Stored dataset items
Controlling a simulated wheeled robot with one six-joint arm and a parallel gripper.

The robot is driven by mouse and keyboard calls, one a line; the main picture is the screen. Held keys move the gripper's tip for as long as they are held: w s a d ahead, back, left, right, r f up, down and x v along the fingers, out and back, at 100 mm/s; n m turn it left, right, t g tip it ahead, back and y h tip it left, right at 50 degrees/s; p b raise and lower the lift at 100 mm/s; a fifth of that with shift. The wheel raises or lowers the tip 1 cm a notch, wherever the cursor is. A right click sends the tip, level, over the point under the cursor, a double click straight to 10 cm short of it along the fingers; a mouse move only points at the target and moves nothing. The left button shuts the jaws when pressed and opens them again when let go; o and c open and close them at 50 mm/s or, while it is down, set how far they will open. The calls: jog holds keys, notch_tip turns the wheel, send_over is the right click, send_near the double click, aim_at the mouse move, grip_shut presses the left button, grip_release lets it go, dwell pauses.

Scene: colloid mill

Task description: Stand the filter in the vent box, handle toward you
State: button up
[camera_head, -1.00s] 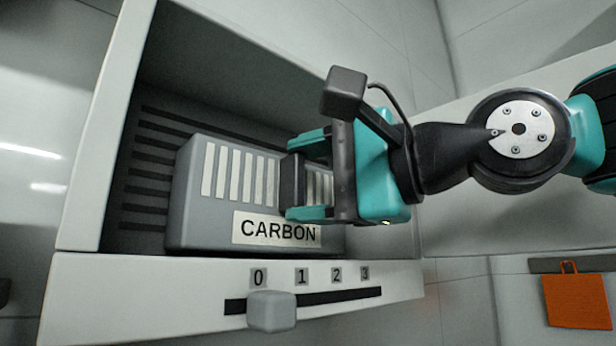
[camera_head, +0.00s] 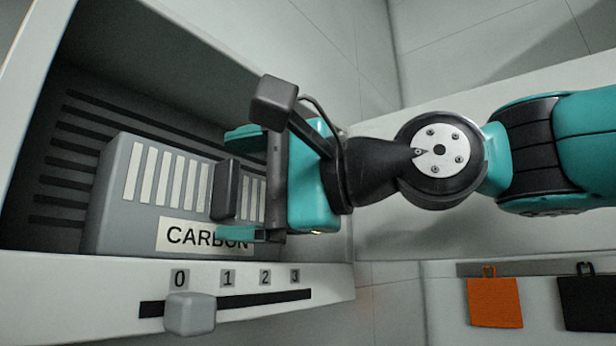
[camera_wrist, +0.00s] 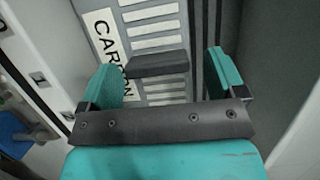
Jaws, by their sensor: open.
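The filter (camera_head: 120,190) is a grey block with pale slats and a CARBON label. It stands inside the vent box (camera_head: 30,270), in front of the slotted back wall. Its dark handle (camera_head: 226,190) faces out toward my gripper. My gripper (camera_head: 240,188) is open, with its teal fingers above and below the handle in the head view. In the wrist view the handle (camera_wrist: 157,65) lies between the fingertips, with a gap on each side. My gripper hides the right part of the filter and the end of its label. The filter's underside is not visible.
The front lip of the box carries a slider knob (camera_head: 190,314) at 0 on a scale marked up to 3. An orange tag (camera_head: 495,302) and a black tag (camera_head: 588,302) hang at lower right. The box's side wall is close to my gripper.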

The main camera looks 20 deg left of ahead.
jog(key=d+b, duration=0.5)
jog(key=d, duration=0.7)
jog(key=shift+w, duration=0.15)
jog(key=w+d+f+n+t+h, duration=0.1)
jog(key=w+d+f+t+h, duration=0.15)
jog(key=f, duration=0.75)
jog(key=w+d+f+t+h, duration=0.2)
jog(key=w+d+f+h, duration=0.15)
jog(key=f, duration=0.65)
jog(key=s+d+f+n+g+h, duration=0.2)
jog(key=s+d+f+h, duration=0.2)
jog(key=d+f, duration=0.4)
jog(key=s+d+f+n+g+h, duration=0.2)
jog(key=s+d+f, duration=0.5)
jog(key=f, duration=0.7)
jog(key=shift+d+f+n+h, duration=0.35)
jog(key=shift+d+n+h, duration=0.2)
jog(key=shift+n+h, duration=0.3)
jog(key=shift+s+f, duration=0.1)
...
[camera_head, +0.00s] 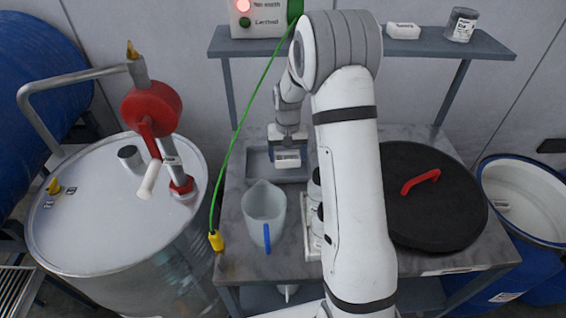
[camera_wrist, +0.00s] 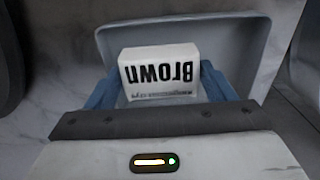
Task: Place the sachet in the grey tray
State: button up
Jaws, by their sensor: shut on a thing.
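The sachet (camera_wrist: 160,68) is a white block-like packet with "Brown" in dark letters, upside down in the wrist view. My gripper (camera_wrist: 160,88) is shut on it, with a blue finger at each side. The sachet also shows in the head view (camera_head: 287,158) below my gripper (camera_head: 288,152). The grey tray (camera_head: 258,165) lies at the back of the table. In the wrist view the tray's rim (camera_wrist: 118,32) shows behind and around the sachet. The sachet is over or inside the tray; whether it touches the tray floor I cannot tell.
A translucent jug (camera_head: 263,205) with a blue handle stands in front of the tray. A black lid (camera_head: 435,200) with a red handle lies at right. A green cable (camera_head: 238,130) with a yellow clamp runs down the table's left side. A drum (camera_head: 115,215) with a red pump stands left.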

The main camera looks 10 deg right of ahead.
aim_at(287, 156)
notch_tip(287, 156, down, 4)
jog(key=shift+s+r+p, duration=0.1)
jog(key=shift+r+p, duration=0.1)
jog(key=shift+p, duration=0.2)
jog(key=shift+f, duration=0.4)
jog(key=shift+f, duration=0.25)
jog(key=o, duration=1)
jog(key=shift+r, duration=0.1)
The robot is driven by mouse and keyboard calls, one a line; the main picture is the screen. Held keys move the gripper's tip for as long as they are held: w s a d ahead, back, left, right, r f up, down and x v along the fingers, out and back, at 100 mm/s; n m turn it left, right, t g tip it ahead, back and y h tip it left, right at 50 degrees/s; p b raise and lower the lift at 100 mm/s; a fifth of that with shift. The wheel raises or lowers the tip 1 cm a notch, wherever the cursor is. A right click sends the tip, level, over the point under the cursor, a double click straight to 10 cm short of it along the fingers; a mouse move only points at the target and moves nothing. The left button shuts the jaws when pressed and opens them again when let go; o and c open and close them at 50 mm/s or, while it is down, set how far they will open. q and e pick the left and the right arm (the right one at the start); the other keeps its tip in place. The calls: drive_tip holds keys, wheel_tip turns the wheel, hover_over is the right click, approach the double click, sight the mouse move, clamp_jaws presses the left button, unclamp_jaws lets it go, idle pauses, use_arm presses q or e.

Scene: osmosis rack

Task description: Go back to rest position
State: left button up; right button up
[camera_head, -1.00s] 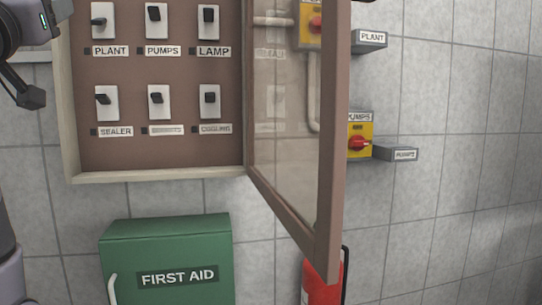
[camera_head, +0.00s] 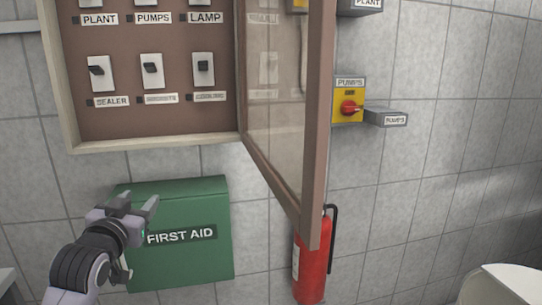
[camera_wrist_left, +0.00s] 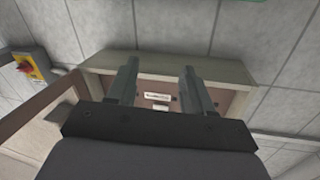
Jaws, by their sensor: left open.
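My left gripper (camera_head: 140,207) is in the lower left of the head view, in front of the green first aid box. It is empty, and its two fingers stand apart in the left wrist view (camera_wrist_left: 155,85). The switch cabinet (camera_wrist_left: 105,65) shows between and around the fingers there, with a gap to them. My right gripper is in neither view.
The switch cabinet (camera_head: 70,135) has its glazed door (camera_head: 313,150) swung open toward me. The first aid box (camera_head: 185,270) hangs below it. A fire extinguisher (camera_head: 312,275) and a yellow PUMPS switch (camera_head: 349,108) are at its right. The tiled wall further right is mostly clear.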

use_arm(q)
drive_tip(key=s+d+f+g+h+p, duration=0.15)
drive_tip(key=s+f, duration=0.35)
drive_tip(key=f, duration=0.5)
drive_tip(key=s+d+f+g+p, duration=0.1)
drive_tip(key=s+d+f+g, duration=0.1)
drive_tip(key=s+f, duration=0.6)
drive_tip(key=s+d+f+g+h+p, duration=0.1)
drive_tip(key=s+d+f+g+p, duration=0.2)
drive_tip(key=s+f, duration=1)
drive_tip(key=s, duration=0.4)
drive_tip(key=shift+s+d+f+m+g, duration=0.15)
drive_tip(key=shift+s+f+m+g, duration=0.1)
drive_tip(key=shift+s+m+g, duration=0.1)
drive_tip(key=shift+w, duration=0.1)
==
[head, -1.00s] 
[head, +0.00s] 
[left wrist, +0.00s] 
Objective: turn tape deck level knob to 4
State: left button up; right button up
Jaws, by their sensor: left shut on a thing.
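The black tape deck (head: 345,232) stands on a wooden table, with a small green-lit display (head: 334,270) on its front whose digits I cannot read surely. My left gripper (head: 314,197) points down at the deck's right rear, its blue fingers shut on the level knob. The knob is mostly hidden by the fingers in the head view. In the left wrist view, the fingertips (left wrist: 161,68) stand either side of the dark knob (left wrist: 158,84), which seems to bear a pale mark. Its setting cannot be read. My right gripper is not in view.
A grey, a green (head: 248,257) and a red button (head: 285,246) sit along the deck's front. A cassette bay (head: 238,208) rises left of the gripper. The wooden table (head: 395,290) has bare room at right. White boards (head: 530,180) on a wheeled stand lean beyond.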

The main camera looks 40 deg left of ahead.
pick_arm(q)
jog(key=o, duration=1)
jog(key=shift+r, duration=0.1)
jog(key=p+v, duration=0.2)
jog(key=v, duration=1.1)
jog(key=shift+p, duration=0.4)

SET EXERCISE
In the material above, find each line that contains the word "description", and select it.

SOLUTION BELOW
Task description: Stand the filter in the vent box, handle toward you
Task description: Go back to rest position

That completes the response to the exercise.